Прошло несколько лет; госпожа Дюма превратилась в хилую старушку, которая едва могла держать свою лавчонку, торгующую табаком и солью. Всё это время у Дюма, письмоводителя нотариуса в соседнем городке, почти не оставалось досуга для занятий литературой и не было денег на поездку в Париж. Тем не менее Дюма удалось отлучиться из конторы на два дня, прихватив с собой ружье; он кормился и платил за ночлег, продавая дичь, которую добывал, браконьерствуя по дороге. Однажды вечером в гостинице «Золотой шар» Александр пытался найти постояльца, с кем можно было сыграть в бильярд в надежде выиграть несколько су. Но никто не хотел рисковать деньгами, играя с молодым Дюма: все знали, что он очень силён в этой игре.

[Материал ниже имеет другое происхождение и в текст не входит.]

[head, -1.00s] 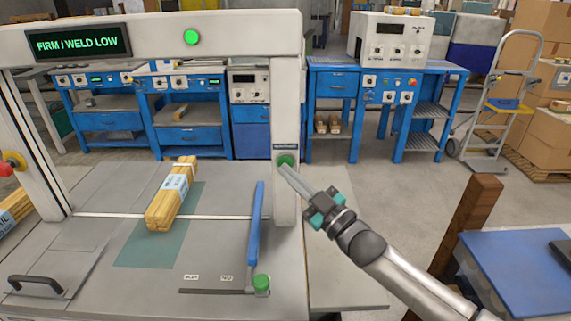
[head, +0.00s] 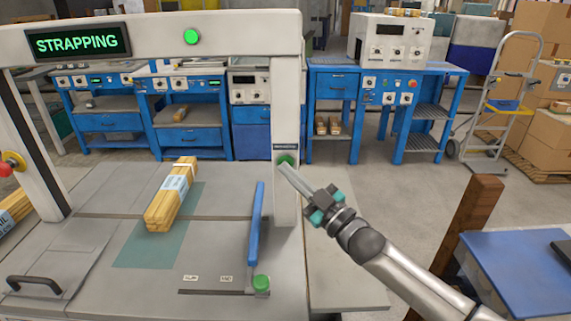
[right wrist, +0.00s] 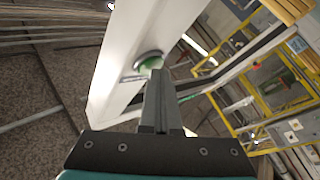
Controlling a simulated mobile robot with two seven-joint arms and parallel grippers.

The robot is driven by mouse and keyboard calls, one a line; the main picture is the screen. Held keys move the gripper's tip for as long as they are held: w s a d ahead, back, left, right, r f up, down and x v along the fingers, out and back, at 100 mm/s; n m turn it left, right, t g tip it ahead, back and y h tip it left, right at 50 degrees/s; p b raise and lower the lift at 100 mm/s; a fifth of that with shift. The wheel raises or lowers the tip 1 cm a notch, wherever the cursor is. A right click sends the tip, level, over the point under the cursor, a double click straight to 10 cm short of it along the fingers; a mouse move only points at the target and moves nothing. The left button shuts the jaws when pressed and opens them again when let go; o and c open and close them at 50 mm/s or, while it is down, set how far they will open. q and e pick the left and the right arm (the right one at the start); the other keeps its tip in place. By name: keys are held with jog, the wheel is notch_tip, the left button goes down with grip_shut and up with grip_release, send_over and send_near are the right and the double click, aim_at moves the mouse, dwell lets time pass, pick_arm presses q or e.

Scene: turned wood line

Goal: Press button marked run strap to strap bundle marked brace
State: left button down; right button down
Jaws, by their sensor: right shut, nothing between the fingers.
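The bundle (head: 172,197) of yellow wood strips lies on the strapping machine's table, over a teal mat (head: 150,250). It has a pale label and a white band near its far end. The green button (head: 286,160) is on the right post of the machine, under a small dark label too small to read. My right gripper (head: 284,167) is shut and empty, its fingertips at the button; the button also shows just beyond the fingertips in the right wrist view (right wrist: 150,64). The display (head: 78,43) reads "STRAPPING". My left gripper is not in view.
A blue lever (head: 256,222) and a green knob (head: 261,283) stand at the table's right front. A brown wooden post (head: 468,235) and a blue-topped table (head: 520,262) are at the right.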

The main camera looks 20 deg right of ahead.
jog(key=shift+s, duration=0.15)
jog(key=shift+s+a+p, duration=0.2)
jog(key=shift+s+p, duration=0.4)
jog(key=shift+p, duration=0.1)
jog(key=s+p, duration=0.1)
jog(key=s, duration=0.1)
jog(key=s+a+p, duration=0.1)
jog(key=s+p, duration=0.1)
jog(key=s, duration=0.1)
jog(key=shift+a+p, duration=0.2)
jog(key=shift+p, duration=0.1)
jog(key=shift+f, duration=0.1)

В конце концов хозяин гостиницы предложил Дюма сыграть на выпивку.
— Но вы же знаете, что я не пью! — воскликнул Александр.
Всё-таки они стали играть, и Александр выиграл шестьсот рюмок абсента.
— Но скажите на милость, что я буду с ними делать? — спросил он.
— Пить, — рассмеялся хозяин. — Быть может, это привьёт вам вкус к вину.
55
«Моя вина» (лат.).
56
Густав III (1746—1792) — король Швеции с 1771 г. Был смертельно ранен на балу 16 марта 1792 г. отставным капитаном Якобом Юханом Анкарстремом, участником антимонархического заговора.
57
Дюсис Жан-Франсуа (1733—1816) — французский поэт-классик, член Академии, автор «облагороженных» переводов Шекспира.